The question I'm interested in us living to answer is not "Who are we?" but "Who do we want to be?" The spiritual journey is the process of maturation, of growing up, so, who do we want to be when we grow up? And, since growing up is never completed—we are always growing up no matter how old we are—we are always growing toward who we want to be.

There are no steady states of being. Being is not static. We do not get it together, or get it right, and freeze ourselves in place. Death is the only static form of existence. Life and being are always moving, changing, shifting, evolving, becoming. We are always reconfiguring ourselves to deal with each situation as it arises, or to put ourselves back together following harsh encounters with hard realities.

We are not who we were yesterday, or who we will be tomorrow. We are certainly not who we were before I left seven weeks ago. To say who we are is to say who we were when we said who we are.

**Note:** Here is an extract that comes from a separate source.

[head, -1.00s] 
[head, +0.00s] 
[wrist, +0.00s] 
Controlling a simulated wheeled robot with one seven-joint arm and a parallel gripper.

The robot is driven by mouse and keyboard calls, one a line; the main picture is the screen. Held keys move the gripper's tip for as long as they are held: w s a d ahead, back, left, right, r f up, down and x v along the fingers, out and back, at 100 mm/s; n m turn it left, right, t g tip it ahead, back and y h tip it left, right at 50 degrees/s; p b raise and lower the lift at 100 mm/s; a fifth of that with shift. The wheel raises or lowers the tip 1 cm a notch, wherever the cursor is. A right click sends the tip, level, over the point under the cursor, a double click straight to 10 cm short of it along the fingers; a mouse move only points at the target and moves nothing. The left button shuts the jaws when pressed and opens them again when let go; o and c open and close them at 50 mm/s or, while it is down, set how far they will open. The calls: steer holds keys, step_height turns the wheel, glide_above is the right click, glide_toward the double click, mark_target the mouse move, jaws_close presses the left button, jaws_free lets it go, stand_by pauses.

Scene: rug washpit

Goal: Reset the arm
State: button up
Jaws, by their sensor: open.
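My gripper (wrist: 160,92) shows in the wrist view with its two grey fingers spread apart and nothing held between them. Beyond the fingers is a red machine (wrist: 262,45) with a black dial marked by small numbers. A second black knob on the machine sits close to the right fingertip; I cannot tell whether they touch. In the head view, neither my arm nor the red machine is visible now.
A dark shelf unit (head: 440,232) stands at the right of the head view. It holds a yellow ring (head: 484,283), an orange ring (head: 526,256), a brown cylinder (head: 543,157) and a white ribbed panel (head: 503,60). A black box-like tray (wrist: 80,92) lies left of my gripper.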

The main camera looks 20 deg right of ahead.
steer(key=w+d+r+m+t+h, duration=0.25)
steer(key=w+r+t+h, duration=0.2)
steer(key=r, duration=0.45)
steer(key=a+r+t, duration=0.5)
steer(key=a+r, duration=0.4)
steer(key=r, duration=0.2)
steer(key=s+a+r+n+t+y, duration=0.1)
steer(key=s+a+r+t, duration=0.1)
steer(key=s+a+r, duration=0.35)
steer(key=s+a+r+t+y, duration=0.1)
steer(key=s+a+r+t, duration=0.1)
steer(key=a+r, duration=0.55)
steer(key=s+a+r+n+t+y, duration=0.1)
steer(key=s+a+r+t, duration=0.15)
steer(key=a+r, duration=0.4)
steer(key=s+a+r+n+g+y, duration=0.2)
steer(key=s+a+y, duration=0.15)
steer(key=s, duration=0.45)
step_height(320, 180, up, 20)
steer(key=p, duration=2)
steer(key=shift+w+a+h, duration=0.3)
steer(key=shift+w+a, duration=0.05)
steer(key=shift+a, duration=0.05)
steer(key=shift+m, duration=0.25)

Two days, or fewer, after we say it, we have to say it again.

Just as we can not step in the same river twice, not only because the river is flowing, changing, but also because WE are flowing, changing, so we can’t say who we are twice because something changes between the saying. So, since there are no steady states of being, we have to talk about the values, qualities, characteristics we admire and then work to incorporate them into our lives over time. What is the ideal, personal and corporate, that we live toward? Who are we working to become? Who do we wish we were? Who do we want to be when we grow up?

This takes us straight to the heart of the matter, to the Christ, the True Human Being ("Son of Man" was Jesus' term for True Human Being), the Anointed One (what "Messiah," or "Christ," means). Anointed for what? To be who the Holy One is ("The Father and I are one," said Jesus). We are as close to God as some people get. We are working to be so Christ-like, so divine-like, so much a True Human Being, that people see the divine through us, are touched by the holy as they engage us. The qualities of the numinous, of the wonder, of the beauty and truth, of the mysteries of Transcendent Grace and True Human Being-hood, are to shine through us, be exhibited in us, expressed by us, personally and corporately. We are to treat one another and all others as Christ would. We are to treat one another and all others as though the other is divine, holy, is Christ. As though we are divine, holy, are Christ.

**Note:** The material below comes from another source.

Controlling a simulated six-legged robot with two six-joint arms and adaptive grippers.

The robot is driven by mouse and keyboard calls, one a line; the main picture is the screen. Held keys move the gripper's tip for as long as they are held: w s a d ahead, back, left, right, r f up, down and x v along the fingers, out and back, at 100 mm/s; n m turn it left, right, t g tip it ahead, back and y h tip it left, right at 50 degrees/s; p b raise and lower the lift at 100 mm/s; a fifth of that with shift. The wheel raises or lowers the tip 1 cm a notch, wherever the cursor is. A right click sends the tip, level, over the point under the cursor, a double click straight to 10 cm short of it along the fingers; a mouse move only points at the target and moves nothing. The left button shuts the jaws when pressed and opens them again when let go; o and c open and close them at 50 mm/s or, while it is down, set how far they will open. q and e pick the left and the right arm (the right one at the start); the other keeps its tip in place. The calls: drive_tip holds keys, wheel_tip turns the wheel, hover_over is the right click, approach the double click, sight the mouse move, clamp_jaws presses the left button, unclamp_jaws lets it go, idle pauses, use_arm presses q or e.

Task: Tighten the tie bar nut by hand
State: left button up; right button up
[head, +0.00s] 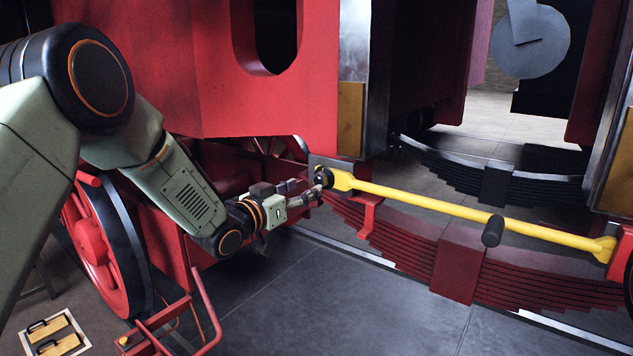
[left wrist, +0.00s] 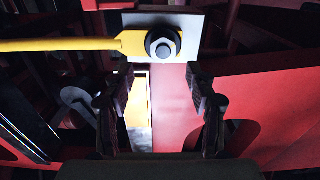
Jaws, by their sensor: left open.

The qualities we are working to bring forth in our lives, and in the life of the congregation, and in the world, are the age-old, time-tested expressions of the divine spirit within us and about us: Love, joy, peace, patience, kindness, gentleness, generosity, goodness, self-discipline, grace, compassion, and the like. How do we bring love (and all the other qualities of holiness) to bear in "each situation as it arises"? We have to be creative and prayerful to answer this question because what is needed in "this situation" will not be needed in the same way in the next situation, though it may be a very similar situation. No policy statements apply. We step into each situation and decide what love (etc) requires here and now. We have to listen, hear, look, see, understand, know, and act in response to this moment as though we were the Christ, the Anointed One, bringing forth the holy into the moment, with no black footprints to follow.

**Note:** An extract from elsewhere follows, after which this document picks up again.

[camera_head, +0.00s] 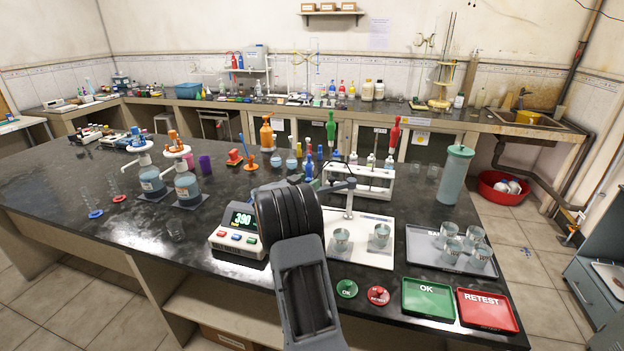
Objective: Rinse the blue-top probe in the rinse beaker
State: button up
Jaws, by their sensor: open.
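I cannot pick out the blue-top probe for certain. A small upright blue item (309,166) stands behind my arm, too small to identify. A grey stand with a swing arm (349,203) rises at the back of a white board. Two clear beakers stand on that board, a left one (341,241) and a right one (380,236). I cannot tell which beaker, if either, is the rinse beaker. My dark arm reaches over the bench's front edge, between the meter and the white board.
A meter (238,232) reading 390 sits left of my arm. Green (428,298) and red (487,310) trays lie front right. A grey tray (424,258) holds several beakers. A tall pale green container (455,175) and a white rack (375,190) stand behind. Dispenser bottles (187,188) stand left.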

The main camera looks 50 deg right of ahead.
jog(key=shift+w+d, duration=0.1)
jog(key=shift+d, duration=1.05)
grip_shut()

This gets us to the foundational attitude of the spiritual journey: A prayerful countenance. Prayerfulness is a right-brain function. We do not think (left-brain function) our way forward, doing this, then doing that, out of some recipe book, applying someone’s idea of a formula for life, but wait, with eyes to see, ears to hear, a heart that understands, and a will to do what needs to be done, for what needs to happen to be revealed to us. We “wait and watch.” This is prayerful waiting, prayerful watching, prayerful living ("Pray constantly," advises the old Apostle. This doesn't mean to say the Lord's Prayer constantly, but to live prayerfully, to live open to the moment and to be aware of what needs to happen there, not knowing beforehand how we will answer our accusers or what we will do).

This is the solid core of the Biblical witness. None of the main players there do it by the book. No one does what is expected of her, of him. David and Bathsheba certainly don’t, yet, from that union come, according to Matthew, Solomon and Jesus of Nazareth. Abraham leaves the security of home and strikes out on his own, which might be not all that unheard of in his day, but he does not sacrifice Isaac which did stand apart from the customary way of doing things back then. Moses murders an Egyptian, escapes, then returns to Egypt. Mary says sure she will have a child as an unmarried woman. Joseph says sure he will marry Mary nonetheless. Jesus heals on the Sabbath and returns to Jerusalem, tempting fate and daring the authorities to arrest him. From cover to cover in the Good Book, no one does it by the book.

They all live prayerfully open to the situation that is opening before them and respond to that situation, not out of what ought to be done in the mind of the authorities of their day, but out of what truly needs to be done in the situation as it arises. THAT is the Biblical standard. Not keeping the rules. Not doing what is expected. Not stepping in the black footprints. Not reading from the script. Not living like we are supposed to. But prayerfully responding to the need of the moment, in the here and now of our living, exhibiting the divine qualities, and trusting ourselves to Transcendent Grace, as we step into the unknown and do there what needs to be done.

So. Who are we? We are those who are working to develop the divine qualities and bring them forth in all of our interactions, reconfiguring ourselves as needed to live appropriately in each situation as it arises, doing what needs to be done there as Christ would in our place, so that they might say of us as the Centurion said of Jesus, in a manner of speaking, "Surely this person was, these people were, divine!"